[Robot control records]
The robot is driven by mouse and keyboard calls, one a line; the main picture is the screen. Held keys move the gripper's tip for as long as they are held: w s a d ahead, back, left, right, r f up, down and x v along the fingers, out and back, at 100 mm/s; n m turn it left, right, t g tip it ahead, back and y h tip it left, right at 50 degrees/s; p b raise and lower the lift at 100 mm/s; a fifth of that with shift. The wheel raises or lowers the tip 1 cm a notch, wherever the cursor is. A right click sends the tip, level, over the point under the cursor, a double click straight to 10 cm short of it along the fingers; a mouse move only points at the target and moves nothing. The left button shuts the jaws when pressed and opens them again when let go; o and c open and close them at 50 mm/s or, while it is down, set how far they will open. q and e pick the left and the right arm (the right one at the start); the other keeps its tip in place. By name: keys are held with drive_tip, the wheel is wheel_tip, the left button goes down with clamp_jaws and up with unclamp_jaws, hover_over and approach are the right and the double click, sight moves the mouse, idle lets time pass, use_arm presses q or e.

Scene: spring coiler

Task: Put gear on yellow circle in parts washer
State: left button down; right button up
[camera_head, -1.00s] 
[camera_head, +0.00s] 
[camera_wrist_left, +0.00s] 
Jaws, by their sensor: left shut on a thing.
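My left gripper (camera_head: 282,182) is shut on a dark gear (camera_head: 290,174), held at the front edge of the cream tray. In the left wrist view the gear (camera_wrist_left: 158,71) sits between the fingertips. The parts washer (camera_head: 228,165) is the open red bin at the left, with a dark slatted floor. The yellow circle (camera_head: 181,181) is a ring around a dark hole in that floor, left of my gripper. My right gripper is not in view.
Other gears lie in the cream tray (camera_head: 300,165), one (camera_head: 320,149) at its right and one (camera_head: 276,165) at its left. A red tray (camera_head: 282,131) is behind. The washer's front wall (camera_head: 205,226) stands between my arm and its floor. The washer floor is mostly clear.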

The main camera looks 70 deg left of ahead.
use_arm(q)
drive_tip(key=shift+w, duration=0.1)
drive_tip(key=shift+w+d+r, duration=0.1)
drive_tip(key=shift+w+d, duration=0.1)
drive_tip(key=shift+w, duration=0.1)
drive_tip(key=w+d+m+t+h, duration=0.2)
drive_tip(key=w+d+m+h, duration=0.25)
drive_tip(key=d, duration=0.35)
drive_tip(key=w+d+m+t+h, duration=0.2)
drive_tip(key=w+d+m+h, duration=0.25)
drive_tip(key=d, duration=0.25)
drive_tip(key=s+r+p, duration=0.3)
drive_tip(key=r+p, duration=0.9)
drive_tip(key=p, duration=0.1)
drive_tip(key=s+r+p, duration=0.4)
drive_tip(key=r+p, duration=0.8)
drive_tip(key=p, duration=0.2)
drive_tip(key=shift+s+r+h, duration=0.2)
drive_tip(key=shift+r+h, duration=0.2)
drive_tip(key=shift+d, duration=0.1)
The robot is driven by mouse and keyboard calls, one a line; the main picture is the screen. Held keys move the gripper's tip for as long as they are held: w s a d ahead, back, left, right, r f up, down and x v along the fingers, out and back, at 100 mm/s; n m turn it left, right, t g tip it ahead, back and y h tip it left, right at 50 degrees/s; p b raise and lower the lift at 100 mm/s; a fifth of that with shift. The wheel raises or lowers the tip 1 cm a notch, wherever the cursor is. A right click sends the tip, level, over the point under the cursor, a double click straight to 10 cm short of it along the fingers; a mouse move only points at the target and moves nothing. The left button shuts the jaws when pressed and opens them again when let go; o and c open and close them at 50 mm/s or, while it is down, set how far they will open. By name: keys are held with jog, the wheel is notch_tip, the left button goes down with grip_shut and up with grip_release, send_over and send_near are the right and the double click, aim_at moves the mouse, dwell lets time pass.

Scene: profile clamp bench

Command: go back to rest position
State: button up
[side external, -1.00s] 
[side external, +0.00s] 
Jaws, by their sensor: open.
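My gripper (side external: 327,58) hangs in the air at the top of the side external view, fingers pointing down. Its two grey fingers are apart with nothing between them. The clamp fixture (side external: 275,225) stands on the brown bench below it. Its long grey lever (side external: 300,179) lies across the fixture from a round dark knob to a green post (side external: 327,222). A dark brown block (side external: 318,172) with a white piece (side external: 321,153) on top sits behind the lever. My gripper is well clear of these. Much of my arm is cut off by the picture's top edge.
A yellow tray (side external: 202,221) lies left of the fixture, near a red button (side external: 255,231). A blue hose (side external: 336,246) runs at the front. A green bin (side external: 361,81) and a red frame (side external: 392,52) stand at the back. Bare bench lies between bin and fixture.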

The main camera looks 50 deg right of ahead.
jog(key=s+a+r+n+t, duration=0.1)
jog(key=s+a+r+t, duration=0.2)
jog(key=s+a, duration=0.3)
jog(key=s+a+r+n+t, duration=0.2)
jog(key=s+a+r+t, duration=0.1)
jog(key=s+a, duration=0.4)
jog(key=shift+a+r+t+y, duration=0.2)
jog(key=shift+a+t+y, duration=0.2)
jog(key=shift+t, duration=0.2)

- _Directive_: Tell how many lines include "State". The number is the whole answer.

- _Solution to this task_: 2